In einer Strafsache, bei der mein Mandant mit einer Geldstrafe rechnen muss, geht es um die Höhe seines Einkommens und der Werthaltigkeit eines etwaigen vorhandenen Vermögens.

Mein Mandant bekommt nicht – wie zum Beispiel ein Richter – monatlich am Ersten im Voraus ein festes Gehalt (dessen Höhe man im Gesetz nachlesen kann). Sondern er verfügt über im Jahresverlauf stark schwankende Einnahmen.

Bei der Vorbereitung einer schriftlichen Stellungnahme möchte ich nun auch Angaben zur Person meines Mandanten und seinem Einkommen machen, um auf diesem Wege auch auf die Höhe des einzelnen Tagessatzes der Geldstrafe Einfluß zu nehmen.

Ich habe ein wenig recherchiert und bin auf einen Aufsatz von RiBGH Professor Dr. Peter König, (JA 2009, 809) gestoßen. Der professorale Bundesrichter, dem ich für die Anregung zu diesem Blogbeitrag danke, schreibt:

Der Angekl. hat das Recht zu schweigen. Er darf auch lügen. Davon wird in der Realität in breitem Umfang Gebrauch gemacht. Es entspricht einem geflügelten Wort, dass es um die soziale Lage Deutschlands katastrophal bestellt wäre, wenn seine Einwohner wirklich so arm wären, wie es nach den Einlassungen von Angeklagten vor den Strafgerichten den Anschein hat.

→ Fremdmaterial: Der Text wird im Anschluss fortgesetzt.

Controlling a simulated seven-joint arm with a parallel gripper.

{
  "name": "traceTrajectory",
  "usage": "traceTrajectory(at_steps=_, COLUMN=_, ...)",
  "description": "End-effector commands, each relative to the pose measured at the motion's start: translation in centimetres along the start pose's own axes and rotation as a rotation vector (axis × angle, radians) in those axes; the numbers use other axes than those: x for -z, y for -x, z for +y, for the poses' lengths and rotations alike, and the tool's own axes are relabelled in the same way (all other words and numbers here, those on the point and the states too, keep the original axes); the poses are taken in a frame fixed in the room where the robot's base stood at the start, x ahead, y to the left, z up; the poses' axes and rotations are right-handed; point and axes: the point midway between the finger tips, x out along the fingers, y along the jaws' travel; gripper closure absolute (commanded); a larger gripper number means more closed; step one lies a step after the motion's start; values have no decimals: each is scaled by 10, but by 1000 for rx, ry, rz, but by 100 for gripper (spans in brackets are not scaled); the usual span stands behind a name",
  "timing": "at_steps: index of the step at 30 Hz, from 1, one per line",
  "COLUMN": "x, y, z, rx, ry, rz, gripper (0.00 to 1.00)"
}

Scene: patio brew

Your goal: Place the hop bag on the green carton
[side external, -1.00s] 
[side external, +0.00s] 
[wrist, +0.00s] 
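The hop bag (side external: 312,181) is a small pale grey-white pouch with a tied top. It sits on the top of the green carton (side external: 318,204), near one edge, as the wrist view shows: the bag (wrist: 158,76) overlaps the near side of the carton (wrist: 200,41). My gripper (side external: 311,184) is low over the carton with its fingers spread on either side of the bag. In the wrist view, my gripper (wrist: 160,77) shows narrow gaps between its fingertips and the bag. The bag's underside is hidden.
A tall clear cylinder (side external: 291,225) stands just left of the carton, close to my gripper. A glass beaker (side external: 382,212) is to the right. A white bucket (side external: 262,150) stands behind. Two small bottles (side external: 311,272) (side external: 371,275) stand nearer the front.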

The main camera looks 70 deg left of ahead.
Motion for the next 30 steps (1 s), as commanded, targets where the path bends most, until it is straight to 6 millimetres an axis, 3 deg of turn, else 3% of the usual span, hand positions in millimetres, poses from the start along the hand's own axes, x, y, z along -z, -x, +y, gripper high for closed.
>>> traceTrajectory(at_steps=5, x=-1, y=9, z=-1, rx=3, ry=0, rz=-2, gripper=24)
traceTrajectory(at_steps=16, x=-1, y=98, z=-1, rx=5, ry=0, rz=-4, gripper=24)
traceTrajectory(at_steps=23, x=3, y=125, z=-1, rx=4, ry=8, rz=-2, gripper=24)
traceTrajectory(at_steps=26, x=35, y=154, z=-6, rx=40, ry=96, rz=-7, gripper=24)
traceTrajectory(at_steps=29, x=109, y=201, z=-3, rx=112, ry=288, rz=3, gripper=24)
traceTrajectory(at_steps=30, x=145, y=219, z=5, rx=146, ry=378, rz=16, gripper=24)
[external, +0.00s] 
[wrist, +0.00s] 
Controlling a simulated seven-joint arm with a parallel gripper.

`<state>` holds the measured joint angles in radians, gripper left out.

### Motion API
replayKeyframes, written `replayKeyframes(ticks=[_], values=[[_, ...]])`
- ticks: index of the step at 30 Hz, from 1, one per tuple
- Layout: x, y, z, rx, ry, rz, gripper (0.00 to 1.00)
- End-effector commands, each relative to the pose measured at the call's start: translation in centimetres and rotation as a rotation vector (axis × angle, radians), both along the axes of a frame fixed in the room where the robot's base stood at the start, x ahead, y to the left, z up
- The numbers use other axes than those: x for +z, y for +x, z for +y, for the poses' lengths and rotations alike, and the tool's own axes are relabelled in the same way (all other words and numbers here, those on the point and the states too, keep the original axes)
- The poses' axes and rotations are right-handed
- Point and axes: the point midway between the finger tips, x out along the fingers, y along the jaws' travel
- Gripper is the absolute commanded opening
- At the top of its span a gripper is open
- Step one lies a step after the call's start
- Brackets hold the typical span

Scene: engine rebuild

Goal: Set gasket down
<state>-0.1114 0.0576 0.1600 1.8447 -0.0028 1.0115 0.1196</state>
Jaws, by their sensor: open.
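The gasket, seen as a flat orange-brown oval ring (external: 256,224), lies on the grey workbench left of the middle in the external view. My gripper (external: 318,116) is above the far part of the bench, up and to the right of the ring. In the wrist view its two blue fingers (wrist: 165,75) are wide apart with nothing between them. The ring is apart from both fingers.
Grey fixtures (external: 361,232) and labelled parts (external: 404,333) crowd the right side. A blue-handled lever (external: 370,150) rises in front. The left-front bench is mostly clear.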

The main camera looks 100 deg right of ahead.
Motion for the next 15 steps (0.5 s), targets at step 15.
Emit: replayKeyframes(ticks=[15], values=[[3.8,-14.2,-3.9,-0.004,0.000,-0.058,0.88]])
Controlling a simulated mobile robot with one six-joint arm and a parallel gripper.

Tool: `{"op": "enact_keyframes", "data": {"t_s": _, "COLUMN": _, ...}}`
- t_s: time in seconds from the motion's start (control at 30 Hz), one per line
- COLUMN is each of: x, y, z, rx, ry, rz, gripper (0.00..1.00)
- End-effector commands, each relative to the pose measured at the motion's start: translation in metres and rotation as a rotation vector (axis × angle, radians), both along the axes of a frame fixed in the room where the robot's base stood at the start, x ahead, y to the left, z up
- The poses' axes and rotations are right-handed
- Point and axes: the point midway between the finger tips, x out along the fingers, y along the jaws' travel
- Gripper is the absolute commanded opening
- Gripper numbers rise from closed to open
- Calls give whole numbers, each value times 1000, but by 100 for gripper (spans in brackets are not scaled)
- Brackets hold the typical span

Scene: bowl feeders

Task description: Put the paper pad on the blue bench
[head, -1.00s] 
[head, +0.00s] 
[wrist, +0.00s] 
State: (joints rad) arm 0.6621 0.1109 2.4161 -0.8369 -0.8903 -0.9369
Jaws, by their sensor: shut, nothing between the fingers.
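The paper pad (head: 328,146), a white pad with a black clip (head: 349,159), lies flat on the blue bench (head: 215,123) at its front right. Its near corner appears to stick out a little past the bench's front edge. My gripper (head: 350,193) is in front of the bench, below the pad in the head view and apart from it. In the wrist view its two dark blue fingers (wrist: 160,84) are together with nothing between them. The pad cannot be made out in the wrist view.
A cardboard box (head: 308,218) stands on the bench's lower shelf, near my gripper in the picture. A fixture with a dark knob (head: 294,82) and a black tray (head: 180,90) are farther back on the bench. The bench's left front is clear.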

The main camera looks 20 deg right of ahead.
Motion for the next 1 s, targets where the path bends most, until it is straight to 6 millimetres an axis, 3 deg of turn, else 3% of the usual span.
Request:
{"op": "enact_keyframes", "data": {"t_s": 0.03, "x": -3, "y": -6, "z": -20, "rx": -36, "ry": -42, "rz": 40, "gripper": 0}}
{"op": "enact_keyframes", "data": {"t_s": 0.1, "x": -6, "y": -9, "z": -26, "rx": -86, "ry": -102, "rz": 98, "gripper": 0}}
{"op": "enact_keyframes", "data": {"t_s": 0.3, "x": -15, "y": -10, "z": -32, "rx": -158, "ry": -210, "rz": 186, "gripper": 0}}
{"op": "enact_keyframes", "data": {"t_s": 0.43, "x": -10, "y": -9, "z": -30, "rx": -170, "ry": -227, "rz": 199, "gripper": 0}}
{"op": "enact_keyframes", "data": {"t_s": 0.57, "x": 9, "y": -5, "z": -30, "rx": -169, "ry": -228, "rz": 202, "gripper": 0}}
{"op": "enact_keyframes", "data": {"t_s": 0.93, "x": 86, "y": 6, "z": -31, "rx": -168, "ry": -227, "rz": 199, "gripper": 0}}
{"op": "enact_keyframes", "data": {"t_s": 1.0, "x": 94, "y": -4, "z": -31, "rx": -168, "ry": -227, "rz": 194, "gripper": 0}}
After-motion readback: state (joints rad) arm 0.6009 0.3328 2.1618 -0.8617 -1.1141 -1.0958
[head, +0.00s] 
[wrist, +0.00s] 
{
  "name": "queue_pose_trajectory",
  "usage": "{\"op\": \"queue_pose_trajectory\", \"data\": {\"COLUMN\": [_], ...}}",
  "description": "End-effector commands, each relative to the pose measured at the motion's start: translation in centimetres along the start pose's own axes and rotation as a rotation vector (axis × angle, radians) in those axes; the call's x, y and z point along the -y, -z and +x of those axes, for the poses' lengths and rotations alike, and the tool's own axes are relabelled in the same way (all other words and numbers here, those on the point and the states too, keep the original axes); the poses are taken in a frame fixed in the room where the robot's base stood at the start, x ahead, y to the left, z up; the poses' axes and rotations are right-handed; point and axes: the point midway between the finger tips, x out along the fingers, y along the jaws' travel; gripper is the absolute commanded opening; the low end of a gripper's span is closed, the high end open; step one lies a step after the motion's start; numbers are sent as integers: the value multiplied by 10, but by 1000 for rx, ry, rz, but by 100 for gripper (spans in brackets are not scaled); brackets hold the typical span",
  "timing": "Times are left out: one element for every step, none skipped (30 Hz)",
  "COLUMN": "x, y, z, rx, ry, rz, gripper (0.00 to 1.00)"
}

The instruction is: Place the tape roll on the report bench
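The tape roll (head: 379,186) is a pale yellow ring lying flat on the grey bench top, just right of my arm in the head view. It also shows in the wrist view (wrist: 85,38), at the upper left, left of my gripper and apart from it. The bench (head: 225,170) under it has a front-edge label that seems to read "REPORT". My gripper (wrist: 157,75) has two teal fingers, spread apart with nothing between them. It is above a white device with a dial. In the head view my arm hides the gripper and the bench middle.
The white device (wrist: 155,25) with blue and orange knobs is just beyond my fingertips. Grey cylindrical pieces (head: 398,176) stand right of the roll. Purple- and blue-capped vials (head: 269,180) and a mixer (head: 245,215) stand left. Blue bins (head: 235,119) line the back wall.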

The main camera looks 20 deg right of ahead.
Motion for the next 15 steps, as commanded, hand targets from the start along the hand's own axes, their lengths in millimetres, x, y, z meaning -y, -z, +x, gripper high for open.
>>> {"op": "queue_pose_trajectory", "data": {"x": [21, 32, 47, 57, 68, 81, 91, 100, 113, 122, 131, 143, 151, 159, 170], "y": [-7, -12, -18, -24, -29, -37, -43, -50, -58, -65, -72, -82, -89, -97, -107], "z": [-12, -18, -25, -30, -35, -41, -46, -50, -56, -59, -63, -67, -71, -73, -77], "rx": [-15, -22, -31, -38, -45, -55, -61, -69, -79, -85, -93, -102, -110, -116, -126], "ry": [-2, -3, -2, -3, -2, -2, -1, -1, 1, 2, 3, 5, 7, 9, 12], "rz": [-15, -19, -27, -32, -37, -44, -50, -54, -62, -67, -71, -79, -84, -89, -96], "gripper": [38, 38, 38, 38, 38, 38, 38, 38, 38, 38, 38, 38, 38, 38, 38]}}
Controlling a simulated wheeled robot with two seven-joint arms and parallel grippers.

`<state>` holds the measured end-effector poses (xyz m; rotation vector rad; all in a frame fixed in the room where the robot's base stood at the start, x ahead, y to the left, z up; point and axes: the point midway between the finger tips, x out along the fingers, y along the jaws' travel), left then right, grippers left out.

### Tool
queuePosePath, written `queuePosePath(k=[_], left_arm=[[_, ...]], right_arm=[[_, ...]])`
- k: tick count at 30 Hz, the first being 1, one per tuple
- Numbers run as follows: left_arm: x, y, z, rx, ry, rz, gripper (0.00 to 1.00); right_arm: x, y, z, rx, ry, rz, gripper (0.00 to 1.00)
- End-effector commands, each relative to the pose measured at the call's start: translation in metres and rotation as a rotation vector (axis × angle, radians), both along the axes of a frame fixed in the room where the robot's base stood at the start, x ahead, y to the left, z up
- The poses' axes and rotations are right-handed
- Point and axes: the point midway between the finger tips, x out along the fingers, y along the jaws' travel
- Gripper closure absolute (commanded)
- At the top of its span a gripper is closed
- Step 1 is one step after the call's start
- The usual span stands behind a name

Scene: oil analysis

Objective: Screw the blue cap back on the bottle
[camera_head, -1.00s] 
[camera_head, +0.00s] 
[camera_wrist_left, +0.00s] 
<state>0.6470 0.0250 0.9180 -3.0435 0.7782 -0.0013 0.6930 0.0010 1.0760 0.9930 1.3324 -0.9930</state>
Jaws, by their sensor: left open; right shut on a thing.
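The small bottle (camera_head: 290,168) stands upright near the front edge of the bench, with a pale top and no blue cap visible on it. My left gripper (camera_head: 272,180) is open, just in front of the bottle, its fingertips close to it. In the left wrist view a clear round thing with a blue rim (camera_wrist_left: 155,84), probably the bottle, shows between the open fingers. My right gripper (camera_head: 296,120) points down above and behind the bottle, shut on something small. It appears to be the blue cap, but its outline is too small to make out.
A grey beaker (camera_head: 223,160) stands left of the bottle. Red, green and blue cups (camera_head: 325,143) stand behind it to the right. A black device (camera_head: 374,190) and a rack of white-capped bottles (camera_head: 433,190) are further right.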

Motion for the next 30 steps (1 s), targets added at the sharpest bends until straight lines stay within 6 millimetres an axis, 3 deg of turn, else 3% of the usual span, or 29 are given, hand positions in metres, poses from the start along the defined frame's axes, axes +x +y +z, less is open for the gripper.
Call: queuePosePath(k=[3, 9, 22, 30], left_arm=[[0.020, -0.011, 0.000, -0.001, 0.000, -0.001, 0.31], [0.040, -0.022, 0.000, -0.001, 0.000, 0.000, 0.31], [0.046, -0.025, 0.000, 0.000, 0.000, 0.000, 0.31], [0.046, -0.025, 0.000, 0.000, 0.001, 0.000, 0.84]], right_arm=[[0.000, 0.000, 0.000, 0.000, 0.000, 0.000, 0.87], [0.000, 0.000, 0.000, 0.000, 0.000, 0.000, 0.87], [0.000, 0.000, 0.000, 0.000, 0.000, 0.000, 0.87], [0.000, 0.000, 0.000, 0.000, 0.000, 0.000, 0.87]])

Was bleibt dem – im Zweifel überlasteten – Richter (in der Regel am Amtsgericht) also? Er müsste die Höhe des Einkommens ermitteln, und zwar wie jedes andere Detail auch, das er zur Grundlage seines Urteils machen möchte; die sogenannte Inquisitionsmaxime des § 244 Abs. 2 StPO gilt auch hier.

Aber der Richter darf insoweit auch den dicken Daumen bemühen, § 40 Abs. 3 StGB, vor allem dann, wenn er zugunsten des Angeklagten schätzt.

Entscheidend ist also, was der Angeklagte (Nota bene: nicht der Verteidiger!) dem Richter über seine finanzielle Situation berichtet. In den meisten Fällen geht ein Richter vom Guten auch im angeklagten Menschen aus und nimmt ihm die gelieferten Zahlen ungeprüft ab.

Das muss der Angeklagte wissen und genau das erzählt ihm sein Verteidiger. Denn der darf und wird nicht für seinen Mandanten schwindeln, auch wenn das immer mal wieder von bös- und ungläubigen Staatsanwälten und Richtern kolportiert wird.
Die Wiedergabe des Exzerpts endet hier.